■ **Objective**: In the material below, find each line holding the string "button" and copy it.

■ **Supplied information**:
* * *

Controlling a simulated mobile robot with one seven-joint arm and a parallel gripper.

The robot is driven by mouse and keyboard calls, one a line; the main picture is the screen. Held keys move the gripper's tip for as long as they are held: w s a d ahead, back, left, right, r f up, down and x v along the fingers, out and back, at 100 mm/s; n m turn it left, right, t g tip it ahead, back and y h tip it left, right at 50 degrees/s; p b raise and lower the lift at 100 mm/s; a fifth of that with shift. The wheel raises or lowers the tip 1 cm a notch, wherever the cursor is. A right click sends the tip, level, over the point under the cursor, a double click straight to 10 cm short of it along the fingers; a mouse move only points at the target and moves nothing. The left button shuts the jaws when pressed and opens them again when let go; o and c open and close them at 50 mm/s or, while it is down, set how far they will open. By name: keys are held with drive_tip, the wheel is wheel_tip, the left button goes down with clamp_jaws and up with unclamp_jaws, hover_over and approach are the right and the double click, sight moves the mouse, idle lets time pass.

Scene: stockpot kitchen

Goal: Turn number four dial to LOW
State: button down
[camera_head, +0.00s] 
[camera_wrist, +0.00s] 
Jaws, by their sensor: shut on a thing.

* * *

■ **Answer below**:
The robot is driven by mouse and keyboard calls, one a line; the main picture is the screen. Held keys move the gripper's tip for as long as they are held: w s a d ahead, back, left, right, r f up, down and x v along the fingers, out and back, at 100 mm/s; n m turn it left, right, t g tip it ahead, back and y h tip it left, right at 50 degrees/s; p b raise and lower the lift at 100 mm/s; a fifth of that with shift. The wheel raises or lowers the tip 1 cm a notch, wherever the cursor is. A right click sends the tip, level, over the point under the cursor, a double click straight to 10 cm short of it along the fingers; a mouse move only points at the target and moves nothing. The left button shuts the jaws when pressed and opens them again when let go; o and c open and close them at 50 mm/s or, while it is down, set how far they will open. By name: keys are held with drive_tip, the wheel is wheel_tip, the left button goes down with clamp_jaws and up with unclamp_jaws, hover_over and approach are the right and the double click, sight moves the mouse, idle lets time pass.
State: button down

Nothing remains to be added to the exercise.